Au mois de juillet dernier a eu lieu un conseil des ministres restreint consacré à l’étude du projet relatif au Code des hydrocarbures et du Code minier pour adoption par l’ARP. A ce jour, le code n’a pas encore été adopté.
Rappelons à ce propos que l’article 13 conçu par les lumières de l’ancienne Constituante et relatif à l’exploitation des «immenses richesses naturelles de la Tunisie» (sic) a poussé nombre d’entreprises pétrolières «à dégager».
L’italienne ENI (Ente Nazionale Idrocarburi), présente en Tunisie depuis 1957, irritée par le non renouvellement de son permis de recherche “Borj El Khadra”, article 13 oblige, les grèves incessantes et les revendications sociales exagérées, a plié bagage laissant aux Tunisiens le soin d’exploiter leurs richesses.

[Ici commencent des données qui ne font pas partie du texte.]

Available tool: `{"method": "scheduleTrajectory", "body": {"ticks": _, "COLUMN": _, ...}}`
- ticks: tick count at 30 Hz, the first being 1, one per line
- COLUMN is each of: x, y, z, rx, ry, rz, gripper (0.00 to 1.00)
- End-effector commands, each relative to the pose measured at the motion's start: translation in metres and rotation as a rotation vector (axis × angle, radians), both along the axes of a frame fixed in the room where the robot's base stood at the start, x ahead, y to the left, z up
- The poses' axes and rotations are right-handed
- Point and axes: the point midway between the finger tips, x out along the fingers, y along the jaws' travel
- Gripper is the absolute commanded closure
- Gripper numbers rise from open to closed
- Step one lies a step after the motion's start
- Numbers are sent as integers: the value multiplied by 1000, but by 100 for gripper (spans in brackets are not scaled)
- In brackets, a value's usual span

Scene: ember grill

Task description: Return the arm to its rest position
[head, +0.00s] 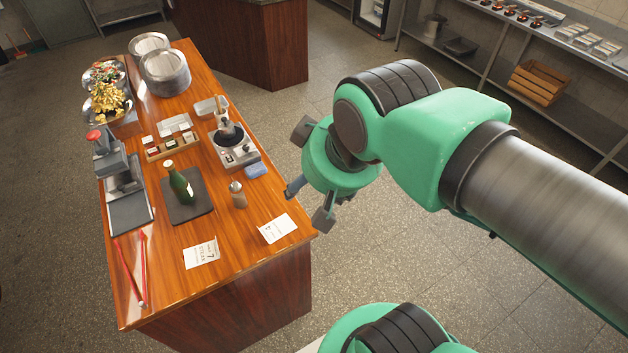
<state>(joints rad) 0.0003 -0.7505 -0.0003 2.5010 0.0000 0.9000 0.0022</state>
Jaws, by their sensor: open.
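My arm reaches in from the right of the head view, with green and dark grey links. My gripper (312,212) hangs at its end, just off the right edge of the wooden counter (215,265), above the floor. Its fingers are spread apart and nothing shows between them. The wrist hides part of the gripper.
Open floor (420,270) lies right of the counter.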

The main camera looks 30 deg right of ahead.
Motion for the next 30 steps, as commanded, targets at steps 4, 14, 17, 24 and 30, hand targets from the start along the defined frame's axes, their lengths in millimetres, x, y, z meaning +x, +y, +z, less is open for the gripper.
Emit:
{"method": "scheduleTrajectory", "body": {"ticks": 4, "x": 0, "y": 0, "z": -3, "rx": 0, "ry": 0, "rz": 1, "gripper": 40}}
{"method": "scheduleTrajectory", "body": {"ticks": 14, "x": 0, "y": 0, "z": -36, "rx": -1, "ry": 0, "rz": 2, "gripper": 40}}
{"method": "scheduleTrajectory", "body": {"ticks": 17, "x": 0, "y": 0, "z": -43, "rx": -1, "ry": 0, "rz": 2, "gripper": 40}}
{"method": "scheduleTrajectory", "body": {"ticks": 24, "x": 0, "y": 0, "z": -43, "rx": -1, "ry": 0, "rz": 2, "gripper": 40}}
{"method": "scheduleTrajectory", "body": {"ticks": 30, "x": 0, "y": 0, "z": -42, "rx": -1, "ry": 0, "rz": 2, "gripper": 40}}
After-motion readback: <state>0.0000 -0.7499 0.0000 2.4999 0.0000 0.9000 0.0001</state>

Elle a renforcé sa présence en Egypte, où il n’y a pas d’article 13 –elle vient même de découvrant dans ce pays l’un des plus grands gisements gaziers de la Méditerranée. Les Egyptiens doivent être moins jaloux? Ou encore moins patriotes que nos chers constituants puisqu’ils ont permis à ENI d’exploiter leurs richesses naturelles!
ENI n’a pas été la seule à partir, elle a été précédée par la société pétrolière anglo-hollandaise, Shell Exploration, et la société pétrolière britannique Enquest.
Les choses évolueraient-elles mieux grâce au gouvernement Essid et surtout après que Amer Larayedh d’Ennahdha, chef de la Commission de l’industrie, de l’énergie, des ressources naturelles, de l’infrastructure et de l’environnement à l’ARP, a appelé au mois de mai dernier à l’amendement de l’article 13, considérant qu’il ne doit pas être restrictif.
Il avait déclaré que, dans l’esprit des constituants, il s’agissait plutôt d’assurer une gestion saine des ressources naturelles et non de bloquer leur exploitation, arguant que «la transparence dans le secteur pétrolier ne doit pas entraver l’investissement dans ce domaine».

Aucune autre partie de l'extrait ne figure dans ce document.